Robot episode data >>
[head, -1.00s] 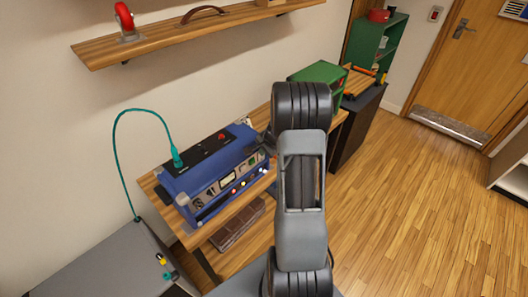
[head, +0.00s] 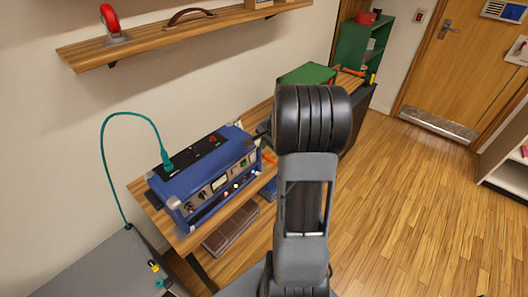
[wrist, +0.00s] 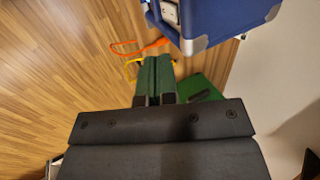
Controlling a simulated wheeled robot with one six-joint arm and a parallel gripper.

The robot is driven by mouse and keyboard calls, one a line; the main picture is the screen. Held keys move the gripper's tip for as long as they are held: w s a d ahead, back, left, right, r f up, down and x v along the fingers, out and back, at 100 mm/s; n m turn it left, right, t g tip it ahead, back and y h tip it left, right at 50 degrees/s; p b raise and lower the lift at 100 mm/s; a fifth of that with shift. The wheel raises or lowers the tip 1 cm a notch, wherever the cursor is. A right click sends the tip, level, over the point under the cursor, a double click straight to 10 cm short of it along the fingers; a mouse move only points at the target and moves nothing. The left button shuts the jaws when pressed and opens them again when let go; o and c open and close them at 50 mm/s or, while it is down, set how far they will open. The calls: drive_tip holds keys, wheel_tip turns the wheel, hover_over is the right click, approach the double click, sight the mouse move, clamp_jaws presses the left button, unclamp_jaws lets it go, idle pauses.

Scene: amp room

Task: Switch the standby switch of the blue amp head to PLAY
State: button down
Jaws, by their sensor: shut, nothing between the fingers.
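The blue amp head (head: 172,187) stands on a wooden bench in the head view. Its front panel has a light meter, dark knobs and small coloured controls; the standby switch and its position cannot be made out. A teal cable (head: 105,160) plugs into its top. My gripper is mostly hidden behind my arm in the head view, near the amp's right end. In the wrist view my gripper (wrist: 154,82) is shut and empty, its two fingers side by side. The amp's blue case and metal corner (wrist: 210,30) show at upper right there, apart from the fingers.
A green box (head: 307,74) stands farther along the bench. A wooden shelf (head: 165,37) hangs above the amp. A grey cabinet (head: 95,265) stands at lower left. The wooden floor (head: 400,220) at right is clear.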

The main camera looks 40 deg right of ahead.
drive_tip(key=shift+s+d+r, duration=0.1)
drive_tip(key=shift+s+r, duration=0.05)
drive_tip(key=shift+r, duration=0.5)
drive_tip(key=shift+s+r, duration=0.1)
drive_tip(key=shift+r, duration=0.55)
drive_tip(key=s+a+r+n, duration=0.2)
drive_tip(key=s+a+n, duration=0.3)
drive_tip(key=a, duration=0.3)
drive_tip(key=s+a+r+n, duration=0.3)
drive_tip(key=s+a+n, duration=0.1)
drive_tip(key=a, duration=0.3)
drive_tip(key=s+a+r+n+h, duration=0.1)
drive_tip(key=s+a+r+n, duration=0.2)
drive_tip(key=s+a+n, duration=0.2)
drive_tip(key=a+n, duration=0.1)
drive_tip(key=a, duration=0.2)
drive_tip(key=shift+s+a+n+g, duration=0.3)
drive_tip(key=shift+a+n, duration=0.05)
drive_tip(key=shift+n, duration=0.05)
--
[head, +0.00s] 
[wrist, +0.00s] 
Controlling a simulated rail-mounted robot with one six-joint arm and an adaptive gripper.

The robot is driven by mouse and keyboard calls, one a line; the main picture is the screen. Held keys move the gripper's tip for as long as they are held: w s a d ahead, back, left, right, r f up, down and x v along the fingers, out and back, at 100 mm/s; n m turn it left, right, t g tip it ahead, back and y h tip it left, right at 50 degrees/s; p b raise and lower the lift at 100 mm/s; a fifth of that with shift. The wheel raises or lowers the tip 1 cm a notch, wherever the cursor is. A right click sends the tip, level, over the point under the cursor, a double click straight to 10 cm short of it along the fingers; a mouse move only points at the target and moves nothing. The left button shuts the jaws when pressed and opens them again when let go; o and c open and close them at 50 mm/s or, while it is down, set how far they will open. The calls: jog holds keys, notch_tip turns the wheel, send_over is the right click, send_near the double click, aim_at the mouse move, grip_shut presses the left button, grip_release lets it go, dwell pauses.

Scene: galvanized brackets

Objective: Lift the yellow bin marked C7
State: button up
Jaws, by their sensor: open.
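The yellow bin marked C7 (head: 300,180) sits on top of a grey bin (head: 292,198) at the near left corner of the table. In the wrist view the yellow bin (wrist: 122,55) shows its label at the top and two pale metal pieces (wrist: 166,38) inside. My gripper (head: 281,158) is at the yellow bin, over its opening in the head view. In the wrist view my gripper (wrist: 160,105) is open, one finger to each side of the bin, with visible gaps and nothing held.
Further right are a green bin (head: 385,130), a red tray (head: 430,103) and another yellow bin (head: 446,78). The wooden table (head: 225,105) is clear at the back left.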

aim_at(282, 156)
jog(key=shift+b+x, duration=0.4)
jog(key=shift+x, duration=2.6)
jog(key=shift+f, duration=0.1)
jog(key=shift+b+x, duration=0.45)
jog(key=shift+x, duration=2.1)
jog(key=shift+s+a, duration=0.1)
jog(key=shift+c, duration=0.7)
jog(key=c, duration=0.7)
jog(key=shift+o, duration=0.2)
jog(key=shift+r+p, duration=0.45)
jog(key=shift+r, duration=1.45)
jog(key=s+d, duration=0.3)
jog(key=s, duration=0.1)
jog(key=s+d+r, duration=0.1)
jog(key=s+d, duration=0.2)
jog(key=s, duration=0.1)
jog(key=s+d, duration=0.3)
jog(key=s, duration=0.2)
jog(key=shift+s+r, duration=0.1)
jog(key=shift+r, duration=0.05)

Exercise instructions >> Lines containing the string "joint" are to be selected and copied.

The reply >>
Controlling a simulated wheeled robot with one six-joint arm and a parallel gripper.
Controlling a simulated rail-mounted robot with one six-joint arm and an adaptive gripper.

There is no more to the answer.